Sejak 2006, Gunretno dan komunitas Sedulur Sikep menolak rencana pembangunan pabrik semen di Kecamatan Sukolilo, Kabupaten Pati. Areal yang akan ditambang mencapai 2.000 hektar. Padahal, di areal itu terdapat sekitar 1.400 hektar lahan pertanian produktif yang menjadi tulang punggung ekonomi warga.
Sedulur Sikep sendiri adalah penganut ajaran Samin Surosentiko alias Raden Kohar, seorang tokoh asal Blora yang tercatat pernah melakukan pembangkangan terhadap pemerintah kolonial Belanda pada 1890. Samin menolak pajak tanah yang dianggap terlalu membebani petani.
Sejak itu, istilah ‘Samin’ identik dengan pembangkangan atau karakter keras kepala. Mereka menolak disebut Kejawen, dan bila diizinkan pemerintah, lebih memilih menulis kolom agama di KTP: Adam.
Gunretno dan adik perempuannya, Gunarti, adalah keluarga petani yang memelopori penolakan terhadap rencana ekspansi PT Semen Indonesia di Kabupaten Pati antara 2006 sampai 2009, ketika memenangi gugatan di Pengadilan Tata Usaha Negara (PTUN) dan Mahkamah Agung.

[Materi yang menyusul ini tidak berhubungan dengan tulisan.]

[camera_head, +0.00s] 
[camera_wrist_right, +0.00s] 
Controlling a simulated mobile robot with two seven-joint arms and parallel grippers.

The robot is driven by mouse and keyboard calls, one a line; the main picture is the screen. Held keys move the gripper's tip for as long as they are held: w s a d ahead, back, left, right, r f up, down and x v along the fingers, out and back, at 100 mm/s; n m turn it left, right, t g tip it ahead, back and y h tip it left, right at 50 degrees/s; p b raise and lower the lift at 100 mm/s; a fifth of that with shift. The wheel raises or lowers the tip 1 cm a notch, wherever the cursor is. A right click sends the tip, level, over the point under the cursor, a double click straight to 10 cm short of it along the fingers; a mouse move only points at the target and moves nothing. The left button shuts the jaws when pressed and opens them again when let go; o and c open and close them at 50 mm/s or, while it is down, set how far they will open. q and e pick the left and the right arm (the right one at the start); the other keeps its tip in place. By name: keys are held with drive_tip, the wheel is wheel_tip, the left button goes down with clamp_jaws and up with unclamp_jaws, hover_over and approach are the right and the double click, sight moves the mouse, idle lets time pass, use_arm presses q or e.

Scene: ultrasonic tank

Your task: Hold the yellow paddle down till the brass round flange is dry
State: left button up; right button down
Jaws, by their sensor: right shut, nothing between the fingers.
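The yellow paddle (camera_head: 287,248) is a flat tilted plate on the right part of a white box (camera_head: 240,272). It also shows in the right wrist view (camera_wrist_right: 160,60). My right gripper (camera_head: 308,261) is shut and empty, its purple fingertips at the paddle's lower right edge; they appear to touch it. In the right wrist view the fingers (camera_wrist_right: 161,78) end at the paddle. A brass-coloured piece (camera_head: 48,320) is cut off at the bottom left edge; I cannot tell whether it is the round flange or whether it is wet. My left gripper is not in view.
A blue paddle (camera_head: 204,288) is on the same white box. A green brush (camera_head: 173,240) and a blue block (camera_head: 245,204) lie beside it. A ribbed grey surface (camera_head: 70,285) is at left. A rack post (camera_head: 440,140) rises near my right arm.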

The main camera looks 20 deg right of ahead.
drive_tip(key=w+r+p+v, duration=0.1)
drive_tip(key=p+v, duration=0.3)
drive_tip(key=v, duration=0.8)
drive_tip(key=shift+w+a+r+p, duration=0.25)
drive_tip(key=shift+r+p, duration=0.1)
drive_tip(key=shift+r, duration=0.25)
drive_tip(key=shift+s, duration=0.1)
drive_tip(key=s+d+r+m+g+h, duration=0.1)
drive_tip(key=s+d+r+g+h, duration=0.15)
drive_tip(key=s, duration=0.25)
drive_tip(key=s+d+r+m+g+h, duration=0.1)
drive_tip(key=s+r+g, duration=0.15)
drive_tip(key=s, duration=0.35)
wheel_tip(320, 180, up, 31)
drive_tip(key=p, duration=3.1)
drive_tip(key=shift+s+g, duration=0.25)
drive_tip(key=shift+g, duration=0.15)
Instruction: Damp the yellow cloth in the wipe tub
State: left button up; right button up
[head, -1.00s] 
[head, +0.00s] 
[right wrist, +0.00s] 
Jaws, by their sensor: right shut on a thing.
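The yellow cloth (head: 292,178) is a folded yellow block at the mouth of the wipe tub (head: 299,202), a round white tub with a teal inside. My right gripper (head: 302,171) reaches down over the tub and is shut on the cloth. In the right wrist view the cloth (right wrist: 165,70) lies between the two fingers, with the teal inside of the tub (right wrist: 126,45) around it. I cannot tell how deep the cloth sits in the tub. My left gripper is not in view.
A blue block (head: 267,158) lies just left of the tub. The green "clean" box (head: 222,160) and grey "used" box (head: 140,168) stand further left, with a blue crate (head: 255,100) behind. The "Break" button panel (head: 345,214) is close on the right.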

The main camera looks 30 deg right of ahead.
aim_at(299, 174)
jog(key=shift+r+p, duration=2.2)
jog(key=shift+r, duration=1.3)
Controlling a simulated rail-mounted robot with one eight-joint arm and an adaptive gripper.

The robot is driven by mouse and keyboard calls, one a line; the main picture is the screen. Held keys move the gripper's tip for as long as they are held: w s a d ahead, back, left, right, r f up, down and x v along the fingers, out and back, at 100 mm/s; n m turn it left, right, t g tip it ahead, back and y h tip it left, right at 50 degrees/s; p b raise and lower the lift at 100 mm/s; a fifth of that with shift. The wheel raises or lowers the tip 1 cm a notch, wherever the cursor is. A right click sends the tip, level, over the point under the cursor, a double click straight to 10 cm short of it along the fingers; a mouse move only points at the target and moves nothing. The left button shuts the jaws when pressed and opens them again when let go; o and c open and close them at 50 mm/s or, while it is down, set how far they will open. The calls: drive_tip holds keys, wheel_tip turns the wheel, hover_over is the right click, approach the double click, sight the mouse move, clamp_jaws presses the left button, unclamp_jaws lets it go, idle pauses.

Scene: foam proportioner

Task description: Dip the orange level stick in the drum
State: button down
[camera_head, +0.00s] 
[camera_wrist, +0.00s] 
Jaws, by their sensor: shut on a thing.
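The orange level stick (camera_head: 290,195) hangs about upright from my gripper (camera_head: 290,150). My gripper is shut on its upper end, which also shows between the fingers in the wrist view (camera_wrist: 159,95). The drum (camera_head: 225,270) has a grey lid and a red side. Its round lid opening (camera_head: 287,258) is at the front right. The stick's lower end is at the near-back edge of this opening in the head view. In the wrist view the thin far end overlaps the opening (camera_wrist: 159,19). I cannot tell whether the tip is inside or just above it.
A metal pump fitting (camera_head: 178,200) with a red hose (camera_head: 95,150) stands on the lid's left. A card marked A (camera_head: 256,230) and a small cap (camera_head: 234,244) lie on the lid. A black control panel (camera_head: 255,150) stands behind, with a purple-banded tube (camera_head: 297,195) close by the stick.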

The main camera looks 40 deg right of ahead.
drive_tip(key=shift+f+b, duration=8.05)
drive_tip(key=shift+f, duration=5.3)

Kemenangan 200-an kepala keluarga Sedulur Sikep di Sukolilo, digenapi dengan ditetapkannya kawasan karst pegunungan Kendeng di Sukolilo sebagai kawasan lindung oleh pemerintah. Namun setelah mundur dari Pati, pada tahun 2012, PT Semen Indonesia justru mendapatkan izin di Tegaldowo, Kabupaten Rembang. Tempat di mana Joko Prianto alias Prin menggantungkan hidupnya dari pertanian.
Sejak itu, Prin kerap mondar-mandir dari Rembang ke Pati untuk mempelajari gerakan sosial dari komunitas Sedulur Sikep. Mereka lalu melakukan studi banding ke Gresik atau Tuban untuk melihat bagaimana kehidupan para petani setalah beberapa dekade penambangan.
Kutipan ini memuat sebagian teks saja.